Rows from a robot dataset:
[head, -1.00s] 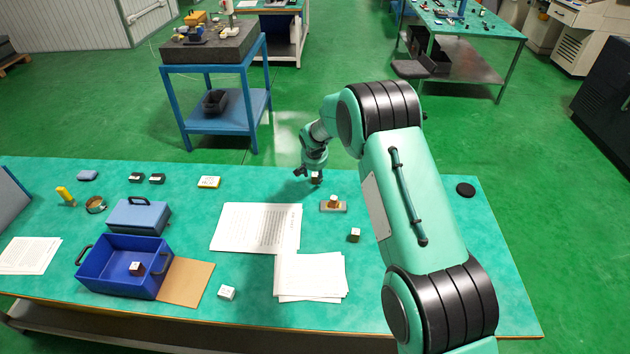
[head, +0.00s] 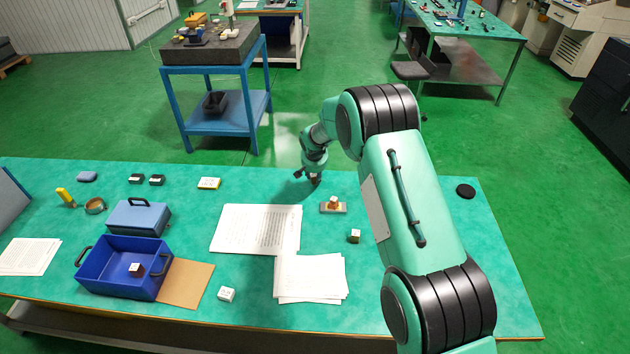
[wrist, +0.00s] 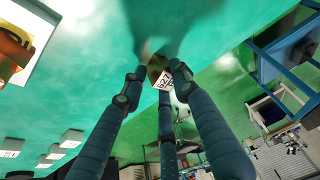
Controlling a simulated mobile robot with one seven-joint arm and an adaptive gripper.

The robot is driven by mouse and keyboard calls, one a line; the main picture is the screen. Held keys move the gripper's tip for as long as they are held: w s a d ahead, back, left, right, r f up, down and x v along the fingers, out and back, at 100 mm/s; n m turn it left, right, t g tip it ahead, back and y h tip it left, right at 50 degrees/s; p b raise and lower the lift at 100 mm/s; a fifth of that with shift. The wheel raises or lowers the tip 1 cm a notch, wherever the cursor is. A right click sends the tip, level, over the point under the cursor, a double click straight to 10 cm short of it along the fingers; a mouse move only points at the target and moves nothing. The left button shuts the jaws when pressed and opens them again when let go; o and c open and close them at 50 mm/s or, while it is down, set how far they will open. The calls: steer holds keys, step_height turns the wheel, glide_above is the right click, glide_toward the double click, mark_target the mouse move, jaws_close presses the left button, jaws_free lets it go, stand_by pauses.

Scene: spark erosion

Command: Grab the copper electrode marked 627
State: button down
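The copper electrode marked 627 (wrist: 163,80) shows its white numbered face between the fingertips in the wrist view. Its brownish body is partly hidden by the fingers. My gripper (wrist: 158,76) reaches down around it, with fingers on both sides and another finger at the near side. I cannot tell whether the fingers press on it or stand just clear. In the head view, my gripper (head: 314,179) is low at the table's far edge, and the electrode there is mostly hidden by it.
A copper piece on a flat holder (head: 333,207) and a small block (head: 354,236) lie nearby on the green table (head: 400,190). Papers (head: 258,228) lie to the left. A blue bin (head: 105,285) holds another block. Several small blocks lie farther left.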

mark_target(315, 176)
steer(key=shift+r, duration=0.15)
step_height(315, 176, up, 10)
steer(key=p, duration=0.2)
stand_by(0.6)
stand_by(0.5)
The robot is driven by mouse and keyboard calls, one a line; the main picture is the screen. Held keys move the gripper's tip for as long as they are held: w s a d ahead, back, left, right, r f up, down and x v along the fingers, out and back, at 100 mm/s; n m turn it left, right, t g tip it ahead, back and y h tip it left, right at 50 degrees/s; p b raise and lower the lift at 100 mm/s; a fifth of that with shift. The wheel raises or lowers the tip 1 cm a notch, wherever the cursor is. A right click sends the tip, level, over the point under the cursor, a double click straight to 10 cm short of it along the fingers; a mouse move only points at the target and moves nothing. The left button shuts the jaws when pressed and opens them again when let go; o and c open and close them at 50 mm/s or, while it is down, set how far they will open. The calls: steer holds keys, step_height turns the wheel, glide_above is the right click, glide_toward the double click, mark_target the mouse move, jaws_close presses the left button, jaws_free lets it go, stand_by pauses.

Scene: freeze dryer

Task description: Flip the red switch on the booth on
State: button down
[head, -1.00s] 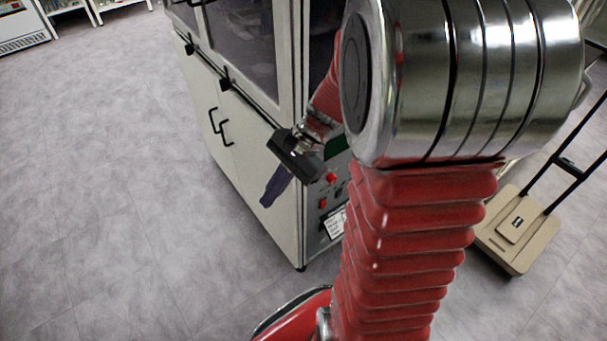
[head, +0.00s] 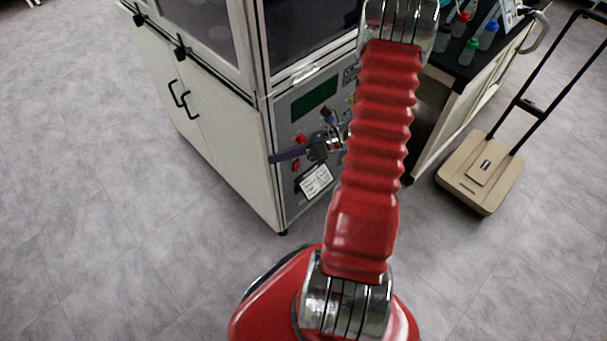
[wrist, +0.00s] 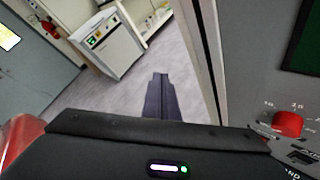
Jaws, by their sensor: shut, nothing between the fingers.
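The booth (head: 262,165) is a white cabinet with a grey control panel on its right face. The panel bears an upper red control (head: 300,140) and a lower red one (head: 296,165); which is the switch, and its setting, I cannot tell. My gripper (head: 272,158) is shut and empty, its dark purple fingers pointing left across the panel between the two red controls. Contact cannot be judged. In the wrist view, the shut fingers (wrist: 160,80) point toward open floor, and a red knob (wrist: 288,123) with printed numbers shows to their right.
The panel also has a dark green display (head: 314,97), a blue-topped knob (head: 328,115) and a white label (head: 315,181). A bench with coloured bottles (head: 468,50) and a beige trolley (head: 480,178) stand to the right. Floor at left is clear.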

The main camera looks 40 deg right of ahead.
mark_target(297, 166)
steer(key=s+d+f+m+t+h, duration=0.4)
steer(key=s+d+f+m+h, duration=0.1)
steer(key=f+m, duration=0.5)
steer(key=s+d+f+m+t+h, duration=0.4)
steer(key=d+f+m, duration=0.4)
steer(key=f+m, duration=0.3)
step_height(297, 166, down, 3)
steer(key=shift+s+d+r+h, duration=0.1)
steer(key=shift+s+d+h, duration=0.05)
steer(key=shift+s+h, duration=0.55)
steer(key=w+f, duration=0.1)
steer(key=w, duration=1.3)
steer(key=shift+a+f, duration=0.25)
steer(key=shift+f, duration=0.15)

Task description
Write out each entry exactly as given, omitting any picture.

Answer for the task
[head, -1.00s] 
[head, +0.00s] 
[wrist, +0.00s] 
Controlling a simulated mobile robot with one seven-joint arm and an adaptive gripper.

The robot is driven by mouse and keyboard calls, one a line; the main picture is the screen. Held keys move the gripper's tip for as long as they are held: w s a d ahead, back, left, right, r f up, down and x v along the fingers, out and back, at 100 mm/s; n m turn it left, right, t g tip it ahead, back and y h tip it left, right at 50 degrees/s; p b raise and lower the lift at 100 mm/s; a fifth of that with shift. The wheel raises or lowers the tip 1 cm a notch, wherever the cursor is. A right click sends the tip, level, over the point under the cursor, a double click straight to 10 cm short of it along the fingers; a mouse move only points at the target and moves nothing. The left button shuts the jaws when pressed and opens them again when let go; o and c open and close them at 50 mm/s or, while it is down, set how far they will open. The calls: steer holds keys, step_height turns the wheel, glide_above is the right click, glide_toward the double click, mark_target the mouse move, jaws_close presses the left button, jaws_free lets it go, stand_by pauses.

Scene: spark erosion

Command: Grab the copper electrode marked 627
State: button down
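The copper electrode marked 627 (wrist: 163,80) shows its white numbered face between the fingertips in the wrist view. Its brownish body is partly hidden by the fingers. My gripper (wrist: 158,76) reaches down around it, with fingers on both sides and another finger at the near side. I cannot tell whether the fingers press on it or stand just clear. In the head view, my gripper (head: 314,179) is low at the table's far edge, and the electrode there is mostly hidden by it.
A copper piece on a flat holder (head: 333,207) and a small block (head: 354,236) lie nearby on the green table (head: 400,190). Papers (head: 258,228) lie to the left. A blue bin (head: 105,285) holds another block. Several small blocks lie farther left.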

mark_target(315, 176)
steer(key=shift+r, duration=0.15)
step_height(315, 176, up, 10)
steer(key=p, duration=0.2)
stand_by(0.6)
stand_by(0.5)
The robot is driven by mouse and keyboard calls, one a line; the main picture is the screen. Held keys move the gripper's tip for as long as they are held: w s a d ahead, back, left, right, r f up, down and x v along the fingers, out and back, at 100 mm/s; n m turn it left, right, t g tip it ahead, back and y h tip it left, right at 50 degrees/s; p b raise and lower the lift at 100 mm/s; a fifth of that with shift. The wheel raises or lowers the tip 1 cm a notch, wherever the cursor is. A right click sends the tip, level, over the point under the cursor, a double click straight to 10 cm short of it along the fingers; a mouse move only points at the target and moves nothing. The left button shuts the jaws when pressed and opens them again when let go; o and c open and close them at 50 mm/s or, while it is down, set how far they will open. The calls: steer holds keys, step_height turns the wheel, glide_above is the right click, glide_toward the double click, mark_target the mouse move, jaws_close presses the left button, jaws_free lets it go, stand_by pauses.

Scene: freeze dryer

Task description: Flip the red switch on the booth on
State: button down
[head, -1.00s] 
[head, +0.00s] 
[wrist, +0.00s] 
Jaws, by their sensor: shut, nothing between the fingers.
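The booth (head: 262,165) is a white cabinet with a grey control panel on its right face. The panel bears an upper red control (head: 300,140) and a lower red one (head: 296,165); which is the switch, and its setting, I cannot tell. My gripper (head: 272,158) is shut and empty, its dark purple fingers pointing left across the panel between the two red controls. Contact cannot be judged. In the wrist view, the shut fingers (wrist: 160,80) point toward open floor, and a red knob (wrist: 288,123) with printed numbers shows to their right.
The panel also has a dark green display (head: 314,97), a blue-topped knob (head: 328,115) and a white label (head: 315,181). A bench with coloured bottles (head: 468,50) and a beige trolley (head: 480,178) stand to the right. Floor at left is clear.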

The main camera looks 40 deg right of ahead.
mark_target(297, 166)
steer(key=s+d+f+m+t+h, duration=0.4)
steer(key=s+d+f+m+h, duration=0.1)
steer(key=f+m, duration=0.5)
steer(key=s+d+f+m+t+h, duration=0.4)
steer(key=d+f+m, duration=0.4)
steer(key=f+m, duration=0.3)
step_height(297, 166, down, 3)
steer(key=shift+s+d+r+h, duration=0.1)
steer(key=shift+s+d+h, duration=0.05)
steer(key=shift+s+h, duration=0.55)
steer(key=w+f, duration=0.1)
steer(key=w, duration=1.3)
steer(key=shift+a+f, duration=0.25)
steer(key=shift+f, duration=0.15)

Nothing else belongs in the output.